━━━━━ MATERIAL PROVIDED ━━━━━

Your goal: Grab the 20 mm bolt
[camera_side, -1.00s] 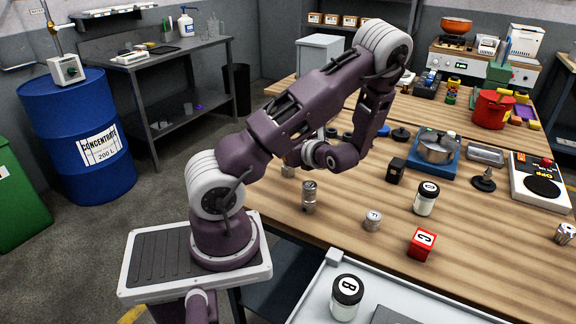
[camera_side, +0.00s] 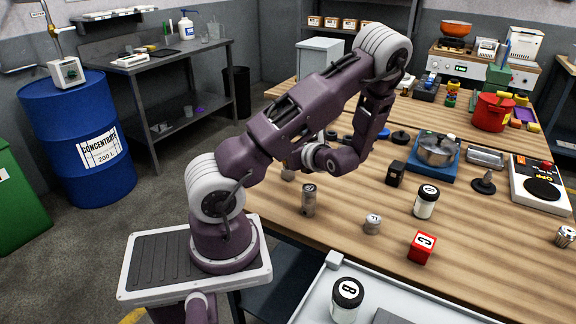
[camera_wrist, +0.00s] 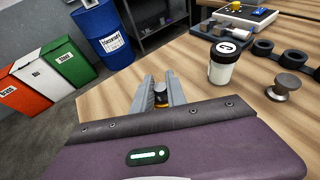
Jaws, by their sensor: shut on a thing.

━━━━━

STATED EXERCISE: Repeat the data exactly, excluding the pictures.

EXERCISE ANSWER:
Your goal: Grab the 20 mm bolt
[camera_side, -1.00s] 
[camera_side, +0.00s] 
[camera_wrist, +0.00s] 
Jaws, by their sensor: shut on a thing.

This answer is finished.